Micah Fink's 2013 documentary on Jamaican homophobia, shown at the T&T Film Festival Wednesday, will be screened again next Sunday at the Little Carib Theatre. Here Angelique V Nixon, Bahamian scholar/activist visiting UWI's Gender & Development Studies Institute, and I review the hour-long film together.
Fink's film follows three documentaries since 1994 by straight and gay filmmakers with Caribbean roots who attempt to grapple with the place Time magazine headlined "the most homophobic place on earth?" All four bring a gaze to Jamaica's homophobia from North America and Europe through the lens of its cultural extraordinariness and the framework of human rights.
The Abominable Crime offers a compelling narrative of the everyday hardships faced by lesbian, gay, bisexual, and transgender (LGBT) people in Jamaica and focuses on "asylum," a human-rights mechanism whereby people fleeing persecution because they belong to a particular social group can find a new home in another country.
The film highlights two stories of courage: young lesbian mother, Simone, who, along with her gay brother, Carl, survives a hate crime in which they are both shot on their doorstep; and activist and lawyer Maurice Tomlinson, perhaps the most visible gay Jamaican. "I have been the face of the LGBT movement," he says.
Also featured are Tomlinson's Canadian husband and Jamaican activist Karlene, who moves from working with J-FLAG (a Jamaican gay rights group) to help people flee Jamaica to herself gaining asylum and continuing that work from Toronto.
Fink's film follows two ordinary gay and lesbian Jamaicans and two activists over four years and five countries. By the end, they have all "escaped" Jamaica, and we are left with the film's repeated message, in Karlene's words, "Either you stay and die or you run away with your life."Except the majority of LGBT Jamaicans do neither.
Running away, also, is not so simple. The deep irony the film exposes is: stories of leaving are not all the same. Leaving works differently, depending on one's class status and support systems.The most vulnerable of the Jamaicans, the mother who was shot, faces the greatest difficulty and waits years to get out. Denied a US visa, she leaves her daughter Kayla behind on a trip to seek asylum in Holland. Even her brother escapes before her.
Getting asylum means you can't go home for years. The lawyer married to a Canadian, following death threats, begins commuting between Toronto and Montego Bay, where he continues teaching, and his protective husband accompanies him on a return visit. The other activist describes her leaving as an overnight choice.
The film exposes something else, but in a quite unethical way. It puts on the screen "secret" mechanisms people use to get out, shared with the filmmaker by the subjects. Editing choices could have been made to protect these strategies.
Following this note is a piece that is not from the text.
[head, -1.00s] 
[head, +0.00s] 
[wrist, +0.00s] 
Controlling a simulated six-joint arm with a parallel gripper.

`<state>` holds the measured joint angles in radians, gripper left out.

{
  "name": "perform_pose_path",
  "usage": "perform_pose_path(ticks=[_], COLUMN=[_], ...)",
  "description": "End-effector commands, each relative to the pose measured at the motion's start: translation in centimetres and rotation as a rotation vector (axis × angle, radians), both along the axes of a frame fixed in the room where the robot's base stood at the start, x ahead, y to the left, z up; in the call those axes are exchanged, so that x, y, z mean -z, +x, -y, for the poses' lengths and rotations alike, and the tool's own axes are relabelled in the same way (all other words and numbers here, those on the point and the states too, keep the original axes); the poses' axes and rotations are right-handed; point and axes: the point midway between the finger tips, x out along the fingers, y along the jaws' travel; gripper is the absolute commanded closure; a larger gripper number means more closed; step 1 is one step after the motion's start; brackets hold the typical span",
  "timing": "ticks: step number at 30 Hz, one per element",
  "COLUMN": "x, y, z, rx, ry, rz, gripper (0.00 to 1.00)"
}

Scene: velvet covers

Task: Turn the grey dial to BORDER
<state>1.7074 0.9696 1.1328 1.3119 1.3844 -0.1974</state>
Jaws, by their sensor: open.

The film offers up rich and potentially complex perspectives on Jamaican homophobia through wide-ranging voices that include politicians, preachers, a heterosexual woman who supports gay issues and the British lord who litigated decriminalisation of homosexuality in Northern Ireland.
A clip of the current Prime Minister making positive statements about homosexual equality in a tight election race is followed by poll figures that 61 per cent of Jamaicans would view negatively a government that changed the buggery law.
Tomlinson makes a speech in London, recalling his mother saying everyone knew at least one gay person years ago, and attributing Jamaican homophobia to its export to the island in the 80s and 90s by American televangelists.
But Lord Gifford insists it's driven by the 1864 buggery law (the wording from which the film draws its title), which Tomlinson says went unenforced. A past prime minister, who retorted famously "not in my Cabinet" about political leadership by gays, calls Jamaicans "a fervently Christian people"–but "it may not be reflected entirely in terms of how we sometimes live."
But even in the face of this complexity, the film relies on a single story of extraordinary anti-gay violence and homophobia. Only toward the end of the film does Simone reveal that the person who shot her and Carl was someone they know–an intimate violence the film leaves unaddressed. Tomlinson, in an early interview about the film, also noted, "In Jamaica, we kill straight people, too. The reality is our murder rate is equivalent to some countries with civil wars."
The Abominable Crime locates itself within a genre of human-rights filmmaking, which often plays a problematic role in firming up a troubling and essentialist imagery in western human rights of victims and heroes–some on account of their victimhood.
Missing in a narrative of "death threats" and "hate crimes" is the nuanced nature of most real-world rights violations, and how human rights gains come through unglamorous, messy, everyday work; movements, not individual activists; and institutional change. The film misses many opportunities to explore this, relying heavily on heroic storytelling devices of horror and champions.
Nevertheless, Fink is an effective filmmaker. The closing scene in which Simone and Kayla are reunited after years makes anyone weep. As the film winds up, Simone says: "I have a future now. I never had a future in Jamaica."But her brother leaves us with something more haunting: "I've lost more than I've gained."